• _Prompt_
Transcribe every entry word for word, leaving out all images.

• _Source material_
━━━━━━━━━━━━━━━━
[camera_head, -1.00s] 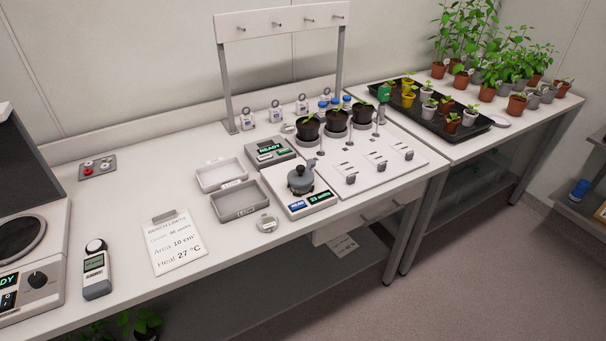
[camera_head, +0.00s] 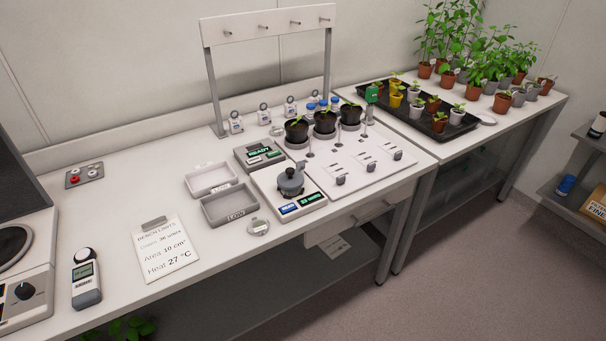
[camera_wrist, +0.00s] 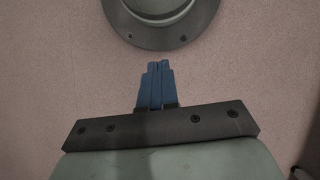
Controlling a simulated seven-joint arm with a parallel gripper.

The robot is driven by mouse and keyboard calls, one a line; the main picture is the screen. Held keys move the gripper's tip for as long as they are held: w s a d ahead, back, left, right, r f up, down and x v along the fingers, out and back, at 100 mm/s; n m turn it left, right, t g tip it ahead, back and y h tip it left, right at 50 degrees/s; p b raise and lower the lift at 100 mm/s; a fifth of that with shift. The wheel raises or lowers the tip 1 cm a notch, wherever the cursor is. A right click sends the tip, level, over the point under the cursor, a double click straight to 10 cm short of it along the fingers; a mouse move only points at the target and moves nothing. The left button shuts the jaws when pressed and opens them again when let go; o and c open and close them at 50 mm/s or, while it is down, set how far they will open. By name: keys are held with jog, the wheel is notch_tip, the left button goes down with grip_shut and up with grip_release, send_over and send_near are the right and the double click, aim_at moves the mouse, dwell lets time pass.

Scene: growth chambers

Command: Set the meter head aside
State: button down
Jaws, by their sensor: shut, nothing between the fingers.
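Nothing is plainly labelled as the meter head. A dark grey domed piece with a knob (camera_head: 291,181) sits on a white bench instrument (camera_head: 272,205) with lit blue and green displays. A handheld meter (camera_head: 86,285) with a round white sensor on top lies at the bench's front left. I cannot tell which of these the task means. My gripper (camera_wrist: 158,64) shows only in the wrist view, its blue fingers shut and empty. Only floor and part of my own base appear around it; no bench object is near it there.
A sign (camera_head: 168,263) and small round gauge (camera_head: 258,235) lie in front. Potted seedlings (camera_head: 297,131) and a hook rack (camera_head: 205,35) stand behind.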

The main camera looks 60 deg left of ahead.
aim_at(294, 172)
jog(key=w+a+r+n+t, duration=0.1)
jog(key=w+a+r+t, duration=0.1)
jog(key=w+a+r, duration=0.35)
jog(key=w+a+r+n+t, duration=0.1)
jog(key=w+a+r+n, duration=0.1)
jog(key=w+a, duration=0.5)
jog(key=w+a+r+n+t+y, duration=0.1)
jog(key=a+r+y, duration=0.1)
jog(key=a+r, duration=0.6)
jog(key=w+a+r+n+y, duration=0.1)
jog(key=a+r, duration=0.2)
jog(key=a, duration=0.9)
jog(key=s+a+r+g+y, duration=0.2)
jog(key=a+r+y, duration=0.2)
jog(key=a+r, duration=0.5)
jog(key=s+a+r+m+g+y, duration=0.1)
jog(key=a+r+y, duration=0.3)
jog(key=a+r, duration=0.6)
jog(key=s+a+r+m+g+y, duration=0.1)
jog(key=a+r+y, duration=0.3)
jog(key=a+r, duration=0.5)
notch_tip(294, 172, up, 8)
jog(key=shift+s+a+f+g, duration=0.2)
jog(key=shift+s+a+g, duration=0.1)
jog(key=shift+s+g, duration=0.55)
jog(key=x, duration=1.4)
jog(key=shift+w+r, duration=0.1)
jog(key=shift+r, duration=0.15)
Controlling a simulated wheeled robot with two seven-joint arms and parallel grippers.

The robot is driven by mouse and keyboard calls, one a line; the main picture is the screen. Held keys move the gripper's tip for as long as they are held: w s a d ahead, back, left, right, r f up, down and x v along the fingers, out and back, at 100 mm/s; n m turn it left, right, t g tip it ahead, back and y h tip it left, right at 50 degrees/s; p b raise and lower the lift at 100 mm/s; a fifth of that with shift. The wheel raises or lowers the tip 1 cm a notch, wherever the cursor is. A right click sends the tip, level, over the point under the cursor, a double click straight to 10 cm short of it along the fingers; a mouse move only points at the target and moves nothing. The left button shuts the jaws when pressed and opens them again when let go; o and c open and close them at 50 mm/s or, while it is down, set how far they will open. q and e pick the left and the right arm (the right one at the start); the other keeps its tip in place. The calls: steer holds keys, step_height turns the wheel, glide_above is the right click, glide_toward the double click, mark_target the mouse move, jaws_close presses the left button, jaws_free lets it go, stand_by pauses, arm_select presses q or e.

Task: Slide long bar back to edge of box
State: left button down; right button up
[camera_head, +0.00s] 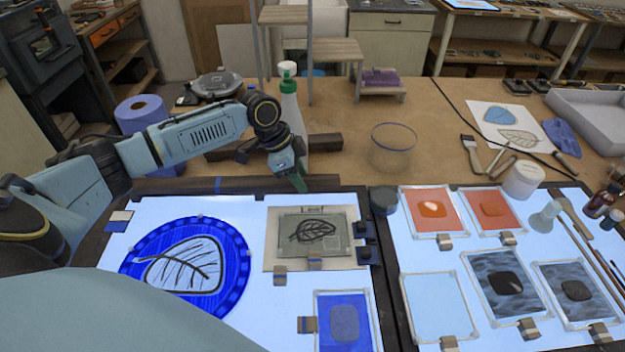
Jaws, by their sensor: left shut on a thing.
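The long bar (255,184) is dark and lies left to right along the back edge of the left light box (90,253), with a blue mark on it left of its middle. My left gripper (299,183) points down at the bar's right part, with its fingertips shut on it; the exact contact is small and partly hidden. The lit panel in front of the bar holds a blue round glass piece (235,262) with a leaf drawing and a framed leaf card (268,240). My right gripper does not show.
A green-capped spray bottle (289,105) stands close behind my left gripper. A dark block (325,142) lies behind the box. A clear glass jar (391,150) stands to the right. A blue roll (141,112) stands left, near my arm. The right light panel holds several framed glass samples.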

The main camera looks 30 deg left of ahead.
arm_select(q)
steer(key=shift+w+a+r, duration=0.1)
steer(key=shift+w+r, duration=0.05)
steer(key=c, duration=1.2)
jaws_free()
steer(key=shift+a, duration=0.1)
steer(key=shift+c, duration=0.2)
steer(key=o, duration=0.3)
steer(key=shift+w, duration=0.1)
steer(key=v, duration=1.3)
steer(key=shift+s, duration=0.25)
━━━━━━━━━━━━━━━━
• _Task response_
[camera_head, -1.00s] 
[camera_head, +0.00s] 
[camera_wrist, +0.00s] 
Controlling a simulated seven-joint arm with a parallel gripper.

The robot is driven by mouse and keyboard calls, one a line; the main picture is the screen. Held keys move the gripper's tip for as long as they are held: w s a d ahead, back, left, right, r f up, down and x v along the fingers, out and back, at 100 mm/s; n m turn it left, right, t g tip it ahead, back and y h tip it left, right at 50 degrees/s; p b raise and lower the lift at 100 mm/s; a fifth of that with shift. The wheel raises or lowers the tip 1 cm a notch, wherever the cursor is. A right click sends the tip, level, over the point under the cursor, a double click straight to 10 cm short of it along the fingers; a mouse move only points at the target and moves nothing. The left button shuts the jaws when pressed and opens them again when let go; o and c open and close them at 50 mm/s or, while it is down, set how far they will open. By name: keys are held with jog, the wheel is notch_tip, the left button goes down with grip_shut and up with grip_release, send_over and send_near are the right and the double click, aim_at moves the mouse, dwell lets time pass.

Scene: growth chambers

Command: Set the meter head aside
State: button down
Jaws, by their sensor: shut, nothing between the fingers.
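Nothing is plainly labelled as the meter head. A dark grey domed piece with a knob (camera_head: 291,181) sits on a white bench instrument (camera_head: 272,205) with lit blue and green displays. A handheld meter (camera_head: 86,285) with a round white sensor on top lies at the bench's front left. I cannot tell which of these the task means. My gripper (camera_wrist: 158,64) shows only in the wrist view, its blue fingers shut and empty. Only floor and part of my own base appear around it; no bench object is near it there.
A sign (camera_head: 168,263) and small round gauge (camera_head: 258,235) lie in front. Potted seedlings (camera_head: 297,131) and a hook rack (camera_head: 205,35) stand behind.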

The main camera looks 60 deg left of ahead.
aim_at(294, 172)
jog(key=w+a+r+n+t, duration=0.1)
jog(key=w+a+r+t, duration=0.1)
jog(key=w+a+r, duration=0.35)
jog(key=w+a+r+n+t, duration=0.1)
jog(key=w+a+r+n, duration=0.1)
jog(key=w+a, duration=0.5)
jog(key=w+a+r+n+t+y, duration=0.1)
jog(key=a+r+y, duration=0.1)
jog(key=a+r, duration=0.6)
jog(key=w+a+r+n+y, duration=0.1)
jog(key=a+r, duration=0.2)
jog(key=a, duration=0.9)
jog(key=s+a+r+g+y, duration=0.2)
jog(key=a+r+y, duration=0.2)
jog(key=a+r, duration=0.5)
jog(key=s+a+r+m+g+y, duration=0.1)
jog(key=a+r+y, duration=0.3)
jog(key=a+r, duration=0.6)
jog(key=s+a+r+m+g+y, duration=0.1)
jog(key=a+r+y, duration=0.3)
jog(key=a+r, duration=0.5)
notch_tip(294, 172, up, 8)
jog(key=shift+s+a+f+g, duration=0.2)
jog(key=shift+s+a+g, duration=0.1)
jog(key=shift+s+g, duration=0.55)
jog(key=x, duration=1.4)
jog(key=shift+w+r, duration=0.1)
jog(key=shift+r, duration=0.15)
Controlling a simulated wheeled robot with two seven-joint arms and parallel grippers.

The robot is driven by mouse and keyboard calls, one a line; the main picture is the screen. Held keys move the gripper's tip for as long as they are held: w s a d ahead, back, left, right, r f up, down and x v along the fingers, out and back, at 100 mm/s; n m turn it left, right, t g tip it ahead, back and y h tip it left, right at 50 degrees/s; p b raise and lower the lift at 100 mm/s; a fifth of that with shift. The wheel raises or lowers the tip 1 cm a notch, wherever the cursor is. A right click sends the tip, level, over the point under the cursor, a double click straight to 10 cm short of it along the fingers; a mouse move only points at the target and moves nothing. The left button shuts the jaws when pressed and opens them again when let go; o and c open and close them at 50 mm/s or, while it is down, set how far they will open. q and e pick the left and the right arm (the right one at the start); the other keeps its tip in place. The calls: steer holds keys, step_height turns the wheel, glide_above is the right click, glide_toward the double click, mark_target the mouse move, jaws_close presses the left button, jaws_free lets it go, stand_by pauses, arm_select presses q or e.

Task: Slide long bar back to edge of box
State: left button down; right button up
[camera_head, +0.00s] 
Jaws, by their sensor: left shut on a thing.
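The long bar (255,184) is dark and lies left to right along the back edge of the left light box (90,253), with a blue mark on it left of its middle. My left gripper (299,183) points down at the bar's right part, with its fingertips shut on it; the exact contact is small and partly hidden. The lit panel in front of the bar holds a blue round glass piece (235,262) with a leaf drawing and a framed leaf card (268,240). My right gripper does not show.
A green-capped spray bottle (289,105) stands close behind my left gripper. A dark block (325,142) lies behind the box. A clear glass jar (391,150) stands to the right. A blue roll (141,112) stands left, near my arm. The right light panel holds several framed glass samples.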

The main camera looks 30 deg left of ahead.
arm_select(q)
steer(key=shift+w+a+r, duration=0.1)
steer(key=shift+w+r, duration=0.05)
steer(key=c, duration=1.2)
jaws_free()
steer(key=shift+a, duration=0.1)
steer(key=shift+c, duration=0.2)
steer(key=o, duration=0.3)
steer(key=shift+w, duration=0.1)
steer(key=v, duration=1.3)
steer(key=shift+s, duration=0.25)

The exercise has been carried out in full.